The grant aims to enable recipients to:
  • Make progress in implementing practice and policies that improve life outcomes for disconnected youth;
  • Make progress toward creating a system targeting disconnected youth;
  • Address race and class inequities within their systems;
  • Gain national visibility for this important systemic work; and
  • Create a multi-pronged and systemic, community-based approach, built on cross-sector collaboration.
New York City was ultimately one of six communities to receive the grant (the others being Boston, Las Vegas, Portland, San Jose, and Washington, DC.)

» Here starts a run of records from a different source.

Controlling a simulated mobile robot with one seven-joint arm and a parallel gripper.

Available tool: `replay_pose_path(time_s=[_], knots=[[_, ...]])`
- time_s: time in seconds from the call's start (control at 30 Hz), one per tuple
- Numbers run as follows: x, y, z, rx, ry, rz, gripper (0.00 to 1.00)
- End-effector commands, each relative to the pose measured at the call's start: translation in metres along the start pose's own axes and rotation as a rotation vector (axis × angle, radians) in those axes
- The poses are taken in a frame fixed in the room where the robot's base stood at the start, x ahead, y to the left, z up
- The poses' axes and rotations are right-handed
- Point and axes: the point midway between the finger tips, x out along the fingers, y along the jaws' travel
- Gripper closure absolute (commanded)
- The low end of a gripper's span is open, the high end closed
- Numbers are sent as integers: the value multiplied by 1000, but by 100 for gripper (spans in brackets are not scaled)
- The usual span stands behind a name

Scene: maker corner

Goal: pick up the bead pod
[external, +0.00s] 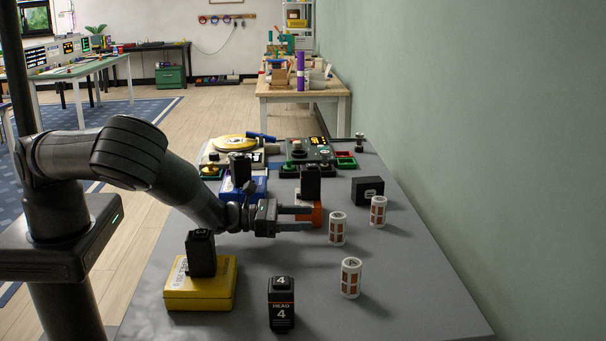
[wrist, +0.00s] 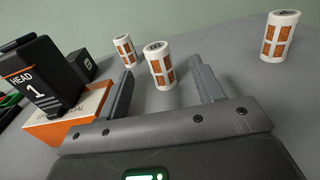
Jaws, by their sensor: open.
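Three white cylinders with orange-brown windows and dark-marked tops look like bead pods; I cannot tell which one is meant. The middle bead pod (external: 338,228) stands upright just beyond my gripper (external: 311,218), and in the wrist view this pod (wrist: 160,68) shows between the fingertips, ahead of them. A farther bead pod (external: 378,211) stands behind it, seen left of centre in the wrist view (wrist: 125,50). A nearer bead pod (external: 351,277) stands apart, at the upper right of the wrist view (wrist: 279,37). My gripper (wrist: 163,80) is open and empty, low over the table.
A black HEAD 1 block (wrist: 46,78) on an orange box (wrist: 70,122) stands close to my gripper's left in the wrist view. A black box (external: 368,190) is behind. A yellow box (external: 200,290) and HEAD 4 block (external: 281,303) stand at the front. The grey tabletop (external: 410,290) is clear at right.

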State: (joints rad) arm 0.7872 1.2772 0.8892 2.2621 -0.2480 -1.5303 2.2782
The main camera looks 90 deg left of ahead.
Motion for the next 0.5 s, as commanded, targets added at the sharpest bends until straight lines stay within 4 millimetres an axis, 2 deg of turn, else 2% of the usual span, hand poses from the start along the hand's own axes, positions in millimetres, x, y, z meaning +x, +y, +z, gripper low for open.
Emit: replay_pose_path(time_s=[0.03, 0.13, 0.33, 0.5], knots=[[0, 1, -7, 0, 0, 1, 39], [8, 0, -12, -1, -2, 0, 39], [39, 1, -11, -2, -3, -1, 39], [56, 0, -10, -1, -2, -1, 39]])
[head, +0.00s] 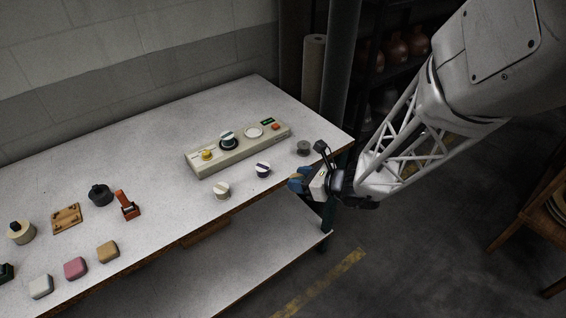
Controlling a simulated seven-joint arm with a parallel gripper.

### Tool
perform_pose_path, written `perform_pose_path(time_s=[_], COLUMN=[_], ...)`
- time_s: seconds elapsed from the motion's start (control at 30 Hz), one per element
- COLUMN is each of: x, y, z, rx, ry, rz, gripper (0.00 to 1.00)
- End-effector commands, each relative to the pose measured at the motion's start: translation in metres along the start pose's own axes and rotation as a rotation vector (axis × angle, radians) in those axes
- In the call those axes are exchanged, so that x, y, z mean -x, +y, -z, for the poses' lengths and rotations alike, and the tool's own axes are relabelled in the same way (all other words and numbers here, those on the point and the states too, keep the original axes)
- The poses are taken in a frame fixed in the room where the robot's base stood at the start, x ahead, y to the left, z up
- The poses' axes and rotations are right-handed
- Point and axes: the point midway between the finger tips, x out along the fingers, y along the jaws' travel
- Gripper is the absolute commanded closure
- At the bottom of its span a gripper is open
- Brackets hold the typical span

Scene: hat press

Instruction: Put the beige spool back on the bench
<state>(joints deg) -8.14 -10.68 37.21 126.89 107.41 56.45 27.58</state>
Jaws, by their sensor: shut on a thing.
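My gripper (299,181) is at the right end of the bench (150,150), just off its front edge, with blue parts at its fingertips. It is shut on a small thing, most likely the beige spool, but the fingers hide nearly all of it and its shape cannot be made out. A grey-green spool (303,148) stands upright on the bench near the right corner, a little behind my gripper.
A beige panel (225,157) with knobs, a dish and a red button lies behind. Two round pale knobs, one dark-banded (263,170) and one cream (222,190), stand before it. A lower shelf (240,240) runs underneath. Bare bench surrounds the grey-green spool.

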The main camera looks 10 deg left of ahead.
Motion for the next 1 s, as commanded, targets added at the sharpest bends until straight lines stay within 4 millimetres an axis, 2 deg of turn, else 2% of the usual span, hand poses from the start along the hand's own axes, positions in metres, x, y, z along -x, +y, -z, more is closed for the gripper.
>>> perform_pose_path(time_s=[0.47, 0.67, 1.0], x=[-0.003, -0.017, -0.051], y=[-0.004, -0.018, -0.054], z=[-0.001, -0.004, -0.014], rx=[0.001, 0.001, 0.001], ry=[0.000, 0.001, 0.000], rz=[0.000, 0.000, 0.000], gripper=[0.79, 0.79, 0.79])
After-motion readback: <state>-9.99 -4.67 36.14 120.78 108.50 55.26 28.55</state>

New York City YTFG Project
The New York City YTFG Project is a collaboration between the New York City Department of Education (DOE), New Visions for Public Schools, the Youth Development Institute of the Fund for the City of New York, Neighborhood Family Services Coalition, Harlem Children's Zone, Good Shepherd Services, New Heights Neighborhood Center, New York City Mission Society, and Cypress Hills Local Development Corporation. Titled "Expanding Secondary Reform in New York City through Multiple Educational Pathways," the Project aims to design a system addressing the needs of youth not succeeding within the traditional education system. Expanding on the DOE's Multiple Pathways and Expanded Options strategies, such a system would contain multiple points of entry and re-entry including: prevention programs designed to identify struggling students early on and get them back on track; multiple pathways toward attaining a high school diploma; expanded options for older youth to obtain an education credential and gain the experience necessary to enter the workforce; and follow-up supports. To this end, the New York City YTFG partners are working to determine the scope of the needs of disconnected youth in New York City, the City's current capacity to serve disconnected youth, and what needs to be done to increase the City's ability to help these youth make a successful transition to adulthood by age 25.